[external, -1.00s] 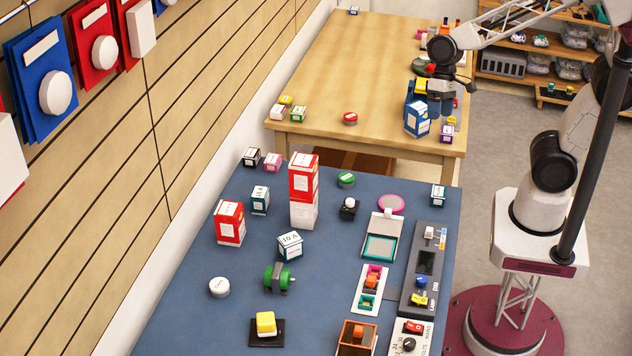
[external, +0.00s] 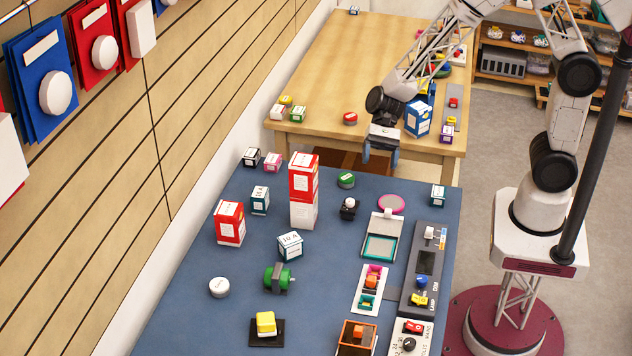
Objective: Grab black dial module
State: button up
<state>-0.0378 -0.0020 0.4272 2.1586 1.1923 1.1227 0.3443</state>
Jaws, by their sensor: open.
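A small black module with a white round top (external: 349,208) stands on the blue table (external: 330,258), right of the tall red and white box. A white panel with a black dial (external: 409,343) lies at the table's near right edge, cut off by the frame. I cannot tell for sure which of the two is the black dial module. My gripper (external: 381,156) is open and empty, with its fingers pointing down. In the picture it is above and beyond the small black module, near the far edge of the blue table, and apart from it.
A tall red and white box (external: 303,190) stands left of the small black module. A green round piece (external: 346,180) and a pink disc (external: 391,203) are near it. A teal-framed tray (external: 380,246) and a grey panel (external: 423,268) lie right. A wooden table (external: 330,75) stands behind.

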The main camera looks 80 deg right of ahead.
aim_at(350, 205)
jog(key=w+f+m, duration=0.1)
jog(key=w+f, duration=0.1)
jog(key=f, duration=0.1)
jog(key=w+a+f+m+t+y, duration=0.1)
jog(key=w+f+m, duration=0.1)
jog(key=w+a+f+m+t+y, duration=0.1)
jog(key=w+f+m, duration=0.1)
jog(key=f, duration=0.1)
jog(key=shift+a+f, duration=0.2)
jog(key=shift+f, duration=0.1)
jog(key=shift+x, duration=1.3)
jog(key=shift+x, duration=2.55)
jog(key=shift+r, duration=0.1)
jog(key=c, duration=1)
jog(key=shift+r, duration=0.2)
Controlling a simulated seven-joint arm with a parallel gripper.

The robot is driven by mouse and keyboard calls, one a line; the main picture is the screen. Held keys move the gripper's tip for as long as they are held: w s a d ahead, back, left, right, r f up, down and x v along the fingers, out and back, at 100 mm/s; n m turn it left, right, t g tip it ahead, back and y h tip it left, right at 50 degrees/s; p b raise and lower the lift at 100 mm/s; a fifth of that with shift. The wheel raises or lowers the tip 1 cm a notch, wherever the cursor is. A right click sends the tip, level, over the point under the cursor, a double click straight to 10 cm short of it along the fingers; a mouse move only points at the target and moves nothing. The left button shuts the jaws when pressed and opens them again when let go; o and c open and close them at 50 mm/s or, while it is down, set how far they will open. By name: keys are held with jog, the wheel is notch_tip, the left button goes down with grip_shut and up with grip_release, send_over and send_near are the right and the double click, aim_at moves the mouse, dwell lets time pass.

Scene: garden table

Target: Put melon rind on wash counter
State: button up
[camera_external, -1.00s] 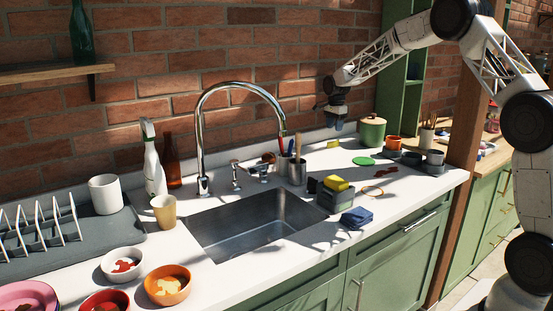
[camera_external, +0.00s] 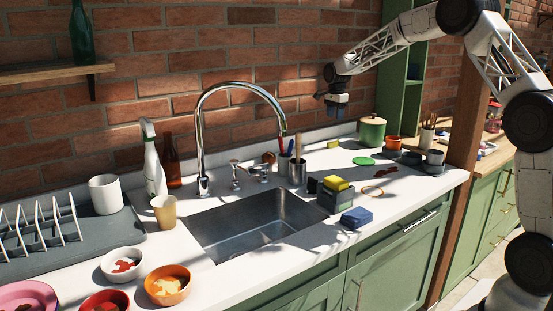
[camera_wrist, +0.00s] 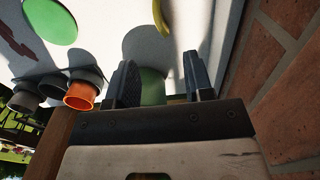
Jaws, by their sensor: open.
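A small curved yellow piece (camera_external: 333,144), probably the melon rind, lies on the white wash counter (camera_external: 325,158) near the brick wall. In the wrist view a yellow curved strip (camera_wrist: 161,17) shows at the top, beyond and between my fingertips, partly cut off by the frame edge. My gripper (camera_external: 337,113) hangs above the back of the counter, over the yellow piece and clear of it. In the wrist view my gripper (camera_wrist: 157,75) has its two fingers apart, with nothing held between them.
A green lidded pot (camera_external: 371,132), an orange cup (camera_external: 393,143) and grey cups (camera_external: 434,158) stand to the right. A green disc (camera_external: 363,161) lies in front. The sink (camera_external: 255,225), tool holder (camera_external: 297,172) and sponge box (camera_external: 335,196) are to the left. The wall is close behind.

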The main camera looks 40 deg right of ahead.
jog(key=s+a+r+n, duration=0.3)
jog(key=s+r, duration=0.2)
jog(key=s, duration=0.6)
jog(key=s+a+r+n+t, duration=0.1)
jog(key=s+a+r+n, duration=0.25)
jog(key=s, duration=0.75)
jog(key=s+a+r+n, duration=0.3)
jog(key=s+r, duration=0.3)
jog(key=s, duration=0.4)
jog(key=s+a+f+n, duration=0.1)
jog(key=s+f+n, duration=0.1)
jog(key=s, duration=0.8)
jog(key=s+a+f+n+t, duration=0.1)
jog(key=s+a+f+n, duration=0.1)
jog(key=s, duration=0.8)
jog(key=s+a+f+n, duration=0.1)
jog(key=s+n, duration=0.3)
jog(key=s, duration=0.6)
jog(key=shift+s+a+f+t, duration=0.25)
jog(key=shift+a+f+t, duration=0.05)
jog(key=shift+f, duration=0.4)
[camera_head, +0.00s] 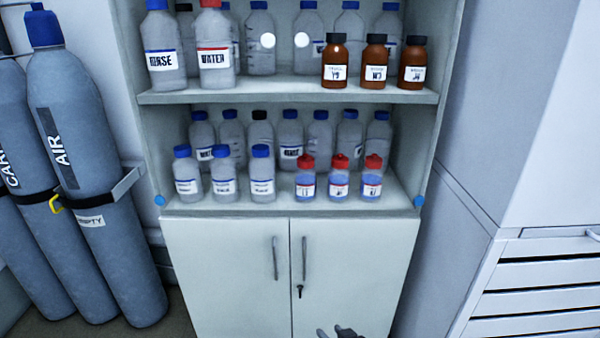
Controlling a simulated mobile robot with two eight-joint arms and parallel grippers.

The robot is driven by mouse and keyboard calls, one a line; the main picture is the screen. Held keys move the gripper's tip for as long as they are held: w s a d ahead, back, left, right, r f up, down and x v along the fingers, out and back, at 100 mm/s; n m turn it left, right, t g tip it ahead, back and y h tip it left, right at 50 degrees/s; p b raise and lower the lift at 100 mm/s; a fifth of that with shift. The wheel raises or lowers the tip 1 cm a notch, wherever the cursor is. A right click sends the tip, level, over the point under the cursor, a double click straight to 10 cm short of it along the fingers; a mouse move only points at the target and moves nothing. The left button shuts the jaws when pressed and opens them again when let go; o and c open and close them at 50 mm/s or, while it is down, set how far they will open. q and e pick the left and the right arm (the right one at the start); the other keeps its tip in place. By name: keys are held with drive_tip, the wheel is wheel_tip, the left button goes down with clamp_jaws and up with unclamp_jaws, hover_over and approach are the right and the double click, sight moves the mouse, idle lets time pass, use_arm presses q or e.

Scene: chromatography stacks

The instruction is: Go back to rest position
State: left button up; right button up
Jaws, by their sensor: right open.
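My right gripper (337,332) shows only at the bottom edge of the head view, in front of the right cabinet door (352,265). Its two fingertips stand apart with nothing visible between them. The rest of the gripper is cut off by the picture edge. My left gripper is not in the picture.
An open shelf cabinet (287,96) holds several bottles on two shelves, including brown bottles (375,62) and red-capped bottles (339,178). Grey gas cylinders (90,170) stand at the left. A white drawer unit (535,275) is at the right.

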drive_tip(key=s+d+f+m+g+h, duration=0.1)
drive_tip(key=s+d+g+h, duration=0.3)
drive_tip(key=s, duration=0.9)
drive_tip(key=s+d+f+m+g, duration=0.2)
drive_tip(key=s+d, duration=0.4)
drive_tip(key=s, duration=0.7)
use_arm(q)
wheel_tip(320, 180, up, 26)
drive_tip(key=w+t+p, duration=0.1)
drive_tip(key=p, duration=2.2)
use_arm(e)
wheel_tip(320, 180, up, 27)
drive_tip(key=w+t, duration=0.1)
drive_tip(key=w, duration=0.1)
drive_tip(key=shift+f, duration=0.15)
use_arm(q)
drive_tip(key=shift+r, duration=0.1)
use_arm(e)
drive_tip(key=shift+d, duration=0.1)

# # # # #

Quote the records above exactly, from the first line through the line containing "<state>-0.0378 -0.0020 0.4272", and leave out the pictures.

◆ SOLUTION TO THIS EXERCISE:
[external, -1.00s] 
[external, +0.00s] 
Objective: Grab black dial module
State: button up
<state>-0.0378 -0.0020 0.4272 2.1586 1.1923 1.1227 0.3443</state>

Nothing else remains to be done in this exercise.